Ojibwe soldier brings the thunder
Truth and Reconciliation may not seem like a natural fit with the musical stage.
But on Monday night, a crack team of artists from Owen Sound proved that some challenges are worth overcoming. The Toronto Summer Music Festival had invited clarinetist James Campbell, who has also been artistic director of the Festival of the Sound for 33 years, to present a newly commissioned celebration of the life and accomplishments of an Ojibwe hero from the First World War.
The piece, mixing music, song, spoken word and video projections, is called Sounding Thunder: The Song of Francis Pegahmagabow. The text was written by Ojibwe poet and Queen’s University professor Armand Garnet Ruffo.

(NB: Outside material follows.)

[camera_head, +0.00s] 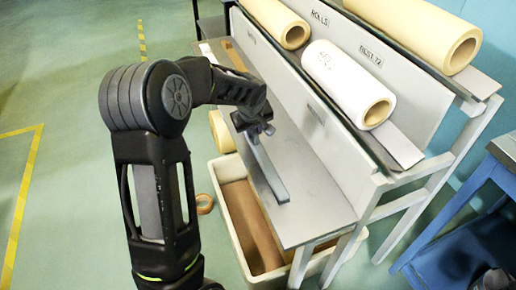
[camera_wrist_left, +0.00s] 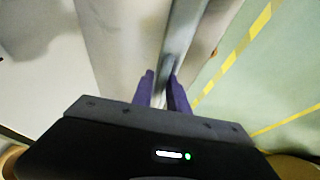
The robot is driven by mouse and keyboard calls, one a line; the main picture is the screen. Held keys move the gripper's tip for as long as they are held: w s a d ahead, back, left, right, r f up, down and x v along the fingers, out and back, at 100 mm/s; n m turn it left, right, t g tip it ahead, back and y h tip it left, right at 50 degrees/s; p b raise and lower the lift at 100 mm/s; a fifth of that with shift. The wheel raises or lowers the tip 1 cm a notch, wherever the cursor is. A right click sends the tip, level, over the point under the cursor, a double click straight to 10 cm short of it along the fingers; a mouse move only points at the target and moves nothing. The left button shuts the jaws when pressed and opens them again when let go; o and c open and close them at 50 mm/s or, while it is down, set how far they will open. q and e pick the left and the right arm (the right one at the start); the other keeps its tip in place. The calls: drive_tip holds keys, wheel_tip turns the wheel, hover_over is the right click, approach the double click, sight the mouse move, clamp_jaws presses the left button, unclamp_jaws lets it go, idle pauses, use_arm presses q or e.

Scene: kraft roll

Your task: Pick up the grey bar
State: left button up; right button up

The instrumental music was composed by Timothy Corlis; the songs were created by the performers, including Jennifer Kreisberg.
This three-act show is about 80 minutes long.
It is worth every one of those minutes of attention, thanks to a tight book and score, and the full engagement of everyone onstage.
Sounding Thunder had its premiere on July 20, the opening night of this year’s Festival of the Sound. The second performance at Walter Hall on Tuesday was hopefully one of many more.
Corlis has relied on pattern music (layers and layers of short, repeated musical motifs) for the bedrock of the score for seven instruments, including percussion. There were moments when the result sounded a bit derivative, but Corlis is inventive with melody, and a master of shifting colours and textures.
The text is quite spare and the music was always there to set the right mood.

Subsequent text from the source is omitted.